Con questo non si vuole certamente scavalcare i "Grandi interpreti" o prenderne il posto ma almeno in occasioni particolari far rivivere ai giovani, ai meno giovani ma anche agli anziani un periodo unico ed irripetibile della storia della canzone napoletana.
Nasce così l’Orchestra spettacolo:
“Napule canta ancora...".
Una lettura raffinata e appassionata di alcune “perle” del repertorio classico napoletano attraverso più di un secolo di canzoni a partire da capolavori di poeti e musicisti dell’800 per arrivare alle grandi canzoni d’autore di Di Giacomo, Costa, E. A. Mario, Bovio, Gambardella, De Curtis, Russo, Di Capua, Bonavolontà ai classici più recenti.
Di seguito i maestri componenti l'orchestra:
Arrangiamenti e tastiera: | MOLARO Sebastiano | |
Pianoforte: | MOSCHETTINO Agostino | |
Chitarra: | DI MONDA Vincenzo | |
Basso Elettrico: | LEONETTI Santolo | |
Batteria: | VARCHETTA Gabriele | |
Clarinetto: | NAPOLITANO Giovanni | |
Sax Tenore e clarinetto: | MINALE Raffaele | |
Sax Contralto e Clarinetto: | VERNACE Giuseppe | |
Sax Soprano e clarinetto: | SORBO Salvatore | |
Tromba: | MANGINO Giuseppe | |
Trombone: | VASTOLA Franco | |
Cantanti: | BUONERBA Carla CAPRIO NicolaMOSCHETTINO Christian |
È mio, e nostro gradimento, far conoscere a chi legge un po’ di storia della canzone classica napoletana e per questo si ringraziano di cuore gli autori che hanno pubblicato su Wikipedia le notizie riportate di seguito.

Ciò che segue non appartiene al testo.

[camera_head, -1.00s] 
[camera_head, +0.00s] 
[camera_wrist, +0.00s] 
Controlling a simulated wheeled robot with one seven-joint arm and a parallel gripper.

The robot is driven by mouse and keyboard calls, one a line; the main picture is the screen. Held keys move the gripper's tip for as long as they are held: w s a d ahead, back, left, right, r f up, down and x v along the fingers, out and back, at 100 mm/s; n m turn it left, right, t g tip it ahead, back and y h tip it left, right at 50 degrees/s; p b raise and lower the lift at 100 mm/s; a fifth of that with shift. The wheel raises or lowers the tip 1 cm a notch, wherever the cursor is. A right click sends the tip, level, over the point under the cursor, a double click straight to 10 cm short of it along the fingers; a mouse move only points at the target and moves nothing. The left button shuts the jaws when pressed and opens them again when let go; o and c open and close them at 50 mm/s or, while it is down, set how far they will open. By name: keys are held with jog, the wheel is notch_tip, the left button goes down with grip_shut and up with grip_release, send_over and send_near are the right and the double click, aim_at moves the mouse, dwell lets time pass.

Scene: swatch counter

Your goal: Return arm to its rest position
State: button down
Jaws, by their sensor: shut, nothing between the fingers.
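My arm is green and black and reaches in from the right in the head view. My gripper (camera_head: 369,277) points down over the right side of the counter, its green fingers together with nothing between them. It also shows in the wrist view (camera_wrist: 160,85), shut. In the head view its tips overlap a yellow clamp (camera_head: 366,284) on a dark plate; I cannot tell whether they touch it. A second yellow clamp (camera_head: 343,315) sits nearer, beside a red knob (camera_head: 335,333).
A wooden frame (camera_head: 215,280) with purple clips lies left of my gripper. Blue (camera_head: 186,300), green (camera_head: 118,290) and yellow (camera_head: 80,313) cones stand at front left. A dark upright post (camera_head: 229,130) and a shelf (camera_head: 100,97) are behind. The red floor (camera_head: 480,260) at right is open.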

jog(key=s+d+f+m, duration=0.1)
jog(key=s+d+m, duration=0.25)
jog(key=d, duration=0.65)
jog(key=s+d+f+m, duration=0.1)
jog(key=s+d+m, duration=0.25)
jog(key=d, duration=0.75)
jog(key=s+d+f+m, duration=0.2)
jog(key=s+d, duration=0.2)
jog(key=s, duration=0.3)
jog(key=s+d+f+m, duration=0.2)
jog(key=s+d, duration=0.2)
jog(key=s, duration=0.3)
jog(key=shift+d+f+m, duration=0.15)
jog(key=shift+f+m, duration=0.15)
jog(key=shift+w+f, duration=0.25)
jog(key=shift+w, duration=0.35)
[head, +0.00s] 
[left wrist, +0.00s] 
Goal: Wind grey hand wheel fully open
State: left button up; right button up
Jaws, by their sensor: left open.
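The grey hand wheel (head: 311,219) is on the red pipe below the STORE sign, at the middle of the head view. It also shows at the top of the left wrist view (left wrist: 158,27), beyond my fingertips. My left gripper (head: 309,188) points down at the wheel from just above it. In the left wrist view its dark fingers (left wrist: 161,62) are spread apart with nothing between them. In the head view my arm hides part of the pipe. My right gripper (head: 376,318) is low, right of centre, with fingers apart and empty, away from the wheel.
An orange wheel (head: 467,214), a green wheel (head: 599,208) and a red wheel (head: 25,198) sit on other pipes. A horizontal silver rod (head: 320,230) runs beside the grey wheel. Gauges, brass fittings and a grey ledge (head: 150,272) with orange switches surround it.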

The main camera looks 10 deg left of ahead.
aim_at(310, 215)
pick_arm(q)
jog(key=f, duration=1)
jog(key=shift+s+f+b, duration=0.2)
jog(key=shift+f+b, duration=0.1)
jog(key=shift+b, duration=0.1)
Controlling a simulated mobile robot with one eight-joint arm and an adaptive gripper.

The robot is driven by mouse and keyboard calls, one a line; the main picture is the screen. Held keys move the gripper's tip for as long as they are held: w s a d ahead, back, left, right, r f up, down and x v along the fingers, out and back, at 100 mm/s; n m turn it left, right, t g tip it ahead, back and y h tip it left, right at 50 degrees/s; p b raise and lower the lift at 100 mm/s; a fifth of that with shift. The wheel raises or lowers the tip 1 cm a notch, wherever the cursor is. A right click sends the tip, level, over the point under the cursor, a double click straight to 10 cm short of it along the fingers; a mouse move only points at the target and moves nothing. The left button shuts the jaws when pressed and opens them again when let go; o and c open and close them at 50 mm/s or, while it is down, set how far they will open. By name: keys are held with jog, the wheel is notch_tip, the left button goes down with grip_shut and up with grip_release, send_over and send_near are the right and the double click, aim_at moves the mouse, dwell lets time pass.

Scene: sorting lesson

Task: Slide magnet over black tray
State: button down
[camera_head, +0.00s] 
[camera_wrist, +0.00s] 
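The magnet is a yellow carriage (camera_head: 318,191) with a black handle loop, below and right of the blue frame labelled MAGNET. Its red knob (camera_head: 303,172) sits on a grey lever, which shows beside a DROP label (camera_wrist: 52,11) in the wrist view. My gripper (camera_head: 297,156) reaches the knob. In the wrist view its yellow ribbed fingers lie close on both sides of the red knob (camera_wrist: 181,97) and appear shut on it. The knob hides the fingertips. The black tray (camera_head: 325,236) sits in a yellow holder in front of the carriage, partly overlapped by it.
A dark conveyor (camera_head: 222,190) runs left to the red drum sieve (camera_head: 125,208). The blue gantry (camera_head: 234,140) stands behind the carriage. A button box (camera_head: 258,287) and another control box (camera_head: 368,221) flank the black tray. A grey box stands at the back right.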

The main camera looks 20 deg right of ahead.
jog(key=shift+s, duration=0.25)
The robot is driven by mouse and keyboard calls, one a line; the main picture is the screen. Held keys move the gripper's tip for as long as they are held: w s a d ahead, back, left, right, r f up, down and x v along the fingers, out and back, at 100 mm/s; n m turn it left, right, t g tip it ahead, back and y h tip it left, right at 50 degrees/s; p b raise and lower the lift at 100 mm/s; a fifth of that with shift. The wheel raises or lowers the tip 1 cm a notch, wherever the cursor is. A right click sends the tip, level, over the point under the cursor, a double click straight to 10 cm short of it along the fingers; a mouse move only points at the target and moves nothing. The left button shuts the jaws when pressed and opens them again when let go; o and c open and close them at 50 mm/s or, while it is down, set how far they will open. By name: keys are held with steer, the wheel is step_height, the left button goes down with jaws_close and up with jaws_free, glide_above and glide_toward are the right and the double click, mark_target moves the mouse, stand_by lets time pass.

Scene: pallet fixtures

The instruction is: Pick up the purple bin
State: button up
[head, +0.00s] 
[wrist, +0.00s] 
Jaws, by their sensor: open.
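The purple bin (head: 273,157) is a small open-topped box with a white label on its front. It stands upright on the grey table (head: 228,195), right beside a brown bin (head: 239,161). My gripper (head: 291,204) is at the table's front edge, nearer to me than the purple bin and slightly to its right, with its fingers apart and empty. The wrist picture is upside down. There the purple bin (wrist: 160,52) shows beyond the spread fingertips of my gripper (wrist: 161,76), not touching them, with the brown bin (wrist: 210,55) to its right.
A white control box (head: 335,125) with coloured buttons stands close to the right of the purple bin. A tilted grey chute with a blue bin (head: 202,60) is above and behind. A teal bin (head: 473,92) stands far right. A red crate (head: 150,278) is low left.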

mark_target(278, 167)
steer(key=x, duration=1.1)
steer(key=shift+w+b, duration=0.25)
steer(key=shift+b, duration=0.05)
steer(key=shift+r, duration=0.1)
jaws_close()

L'origine della canzone napoletana si colloca intorno al XIII secolo, quindi ai tempi della fondazione dell'Università partenopea istituita da Federico II di Svevia (1224), della diffusione della passione per la poesia e delle invocazioni corali dalle massaie rivolte al sole, come espressione spontanea del popolo di Napoli manifestante soprattutto la contraddizione tra le bellezze naturali e le difficoltà oggettiva di vita; si sviluppò già nel XV secolo quando la lingua napoletana divenne la lingua ufficiale del regno e numerosi musicisti, ispirandosi ai cori popolari, iniziarono a comporre farse, frottole, ballate, e ancora maggiormente dalla fine del Cinquecento, quando la "villanella alla napoletana" conquistò l'Europa, sin alla fine del Settecento. Questa espressione artistica popolare era allora carica di contenuti positivi ed ottimistici e raccontava la vita, il lavoro ed i sentimenti popolari.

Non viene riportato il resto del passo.